Now if you love Filipino dumplings, but craving for something that packs an exciting punch, this is definitely the recipe for you. Dynamite Lumpia utilizes long green chili peppers to provide a load of savory and spicy flavor. Cheddar cheese also comes to play to provide a yummy, gooey taste from the inside of the lumpia.
This is also a pretty well-loved merienda dish, and can also work as pulutan or alongside some drinks. That is the beauty of Dynamite Lumpia— its powerful and delicious flavor works well flying solo. But it can also be an ulam or viand, and so feel free to have this with some rice.
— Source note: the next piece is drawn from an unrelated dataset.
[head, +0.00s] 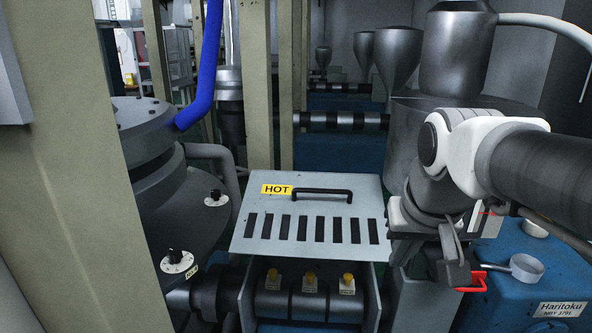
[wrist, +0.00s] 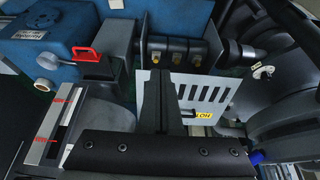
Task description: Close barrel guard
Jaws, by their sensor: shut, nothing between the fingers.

As for dips, you can refer to the local favorite of banana ketchup to work as a flavorful duo with the spice. We can achieve a nice level of sweetness with our saltiness using this. But you can also get some soy sauce with calamansi, sriracha mayonnaise, as well as sweet and sour sauce. It would be nice to serve this with an array of different dips to choose from.
Have any questions about making some tasty Pork Siomai? Or perhaps any suggestions for new recipes? That’s what the comments section is for. Let me know your thoughts by commenting below!
Pork Siomai Recipe (Shumai)
- 1 1/2 lbs ground pork
- 6 shrimp
- 1/2 cup Jicama singkamas – optional
- 1 yellow onion
- 1 carrot
- 1/2 cup mushrooms
- 1 egg
- 1 1/2 tablespoons sesame oil
- 1/2 teaspoon ground black pepper
- 2 teaspoons salt
- 1 pack wonton wrapper shumai wrapper
- Mince the carrot, onion, mushroom, and shrimp. Place all the minced ingredients in a large mixing bowl.
- Add the ground pork, sesame oil, salt, pepper, and egg. Mix until all the ingredients are well blended.
- Scoop 1 to 1 1/2 tablespoons of the shumai mixture. Put it in the middle of a Won ton wrapper. Secure while leaving the top open.
- Arrange the wrapped siomai into a steamer. Steam for 20 to 25 minutes.
- Serve with chili garlic paste and a dip of soy sauce and calamansi (or lime).